## Begin DATA SUPPLIED
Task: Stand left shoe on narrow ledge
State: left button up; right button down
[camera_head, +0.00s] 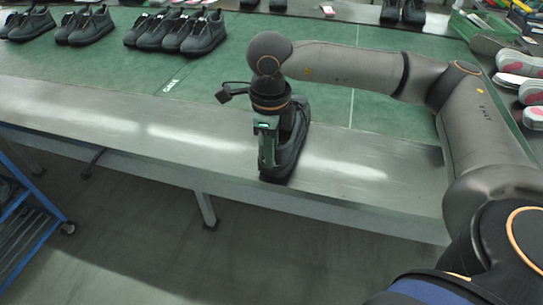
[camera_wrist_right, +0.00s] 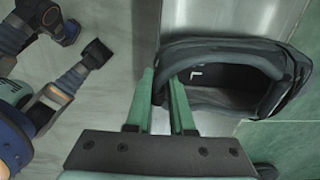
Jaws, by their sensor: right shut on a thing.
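A black shoe (camera_head: 296,137) is over the narrow metal ledge (camera_head: 200,141) along the table's front, roughly upright and pointing across the ledge. Its lower end in the picture is near the ledge's front edge. My right gripper (camera_head: 267,152) is shut on the shoe's collar wall. In the right wrist view the green fingers of my right gripper (camera_wrist_right: 164,100) are at the left rim of the shoe (camera_wrist_right: 285,62), one of them on the opening side. Whether the sole touches the ledge I cannot tell. My left gripper is not seen.
A green mat (camera_head: 385,118) covers the table behind the ledge. Several black shoes (camera_head: 200,34) stand at the back left. Pale and pink soles (camera_head: 522,66) are at the right. A blue rack (camera_head: 22,212) stands at the lower left. The ledge left of the shoe is clear.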

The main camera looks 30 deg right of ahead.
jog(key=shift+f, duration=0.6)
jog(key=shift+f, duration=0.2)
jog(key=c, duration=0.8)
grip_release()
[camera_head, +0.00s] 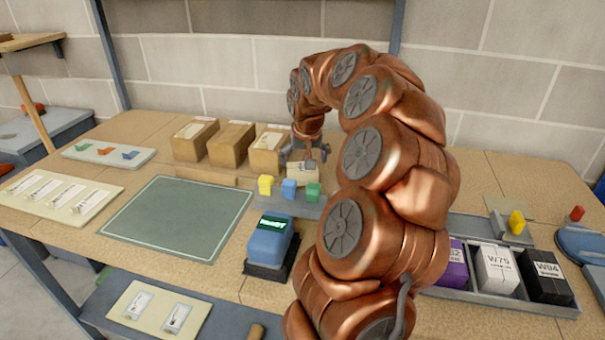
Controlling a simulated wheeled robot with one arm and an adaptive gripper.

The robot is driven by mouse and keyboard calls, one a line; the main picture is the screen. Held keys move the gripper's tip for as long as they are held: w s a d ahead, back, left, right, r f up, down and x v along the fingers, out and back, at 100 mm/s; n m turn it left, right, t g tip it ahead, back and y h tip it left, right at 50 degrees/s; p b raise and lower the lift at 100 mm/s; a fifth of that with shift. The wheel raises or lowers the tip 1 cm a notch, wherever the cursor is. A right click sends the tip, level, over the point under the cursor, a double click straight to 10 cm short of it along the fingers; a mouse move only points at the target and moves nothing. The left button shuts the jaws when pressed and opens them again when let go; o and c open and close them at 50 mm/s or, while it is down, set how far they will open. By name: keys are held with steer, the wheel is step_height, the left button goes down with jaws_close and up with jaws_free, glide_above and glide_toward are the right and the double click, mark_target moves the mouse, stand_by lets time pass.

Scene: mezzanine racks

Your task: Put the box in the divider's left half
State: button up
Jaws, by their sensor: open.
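Three brown cardboard boxes stand in a row at the back of the bench: a left box (195,141), a middle box (232,146) and a right box (267,153). A smaller box with a pale top (302,184) sits just right of them. My gripper (309,163) is open and points down at this smaller box; I cannot tell whether its fingers touch it. A low wooden strip (207,175) lies in front of the cardboard boxes. I cannot tell for sure which thing is the divider. My copper arm hides the bench's right middle.
A grey holder (300,208) carries yellow, blue and green blocks. A blue device (271,240) with a green display stands before it. A green mat (178,215) lies clear at left. A grey tray (552,307) at right holds purple, white and black boxes.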

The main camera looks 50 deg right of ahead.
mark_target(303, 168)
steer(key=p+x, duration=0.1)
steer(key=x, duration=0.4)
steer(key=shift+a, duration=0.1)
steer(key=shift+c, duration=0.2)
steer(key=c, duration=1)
## End DATA SUPPLIED
WRITTEN INSTRUCTION:
Identify and list each line with the word "State".

COMPLETE RESPONSE:
State: left button up; right button down
State: button up

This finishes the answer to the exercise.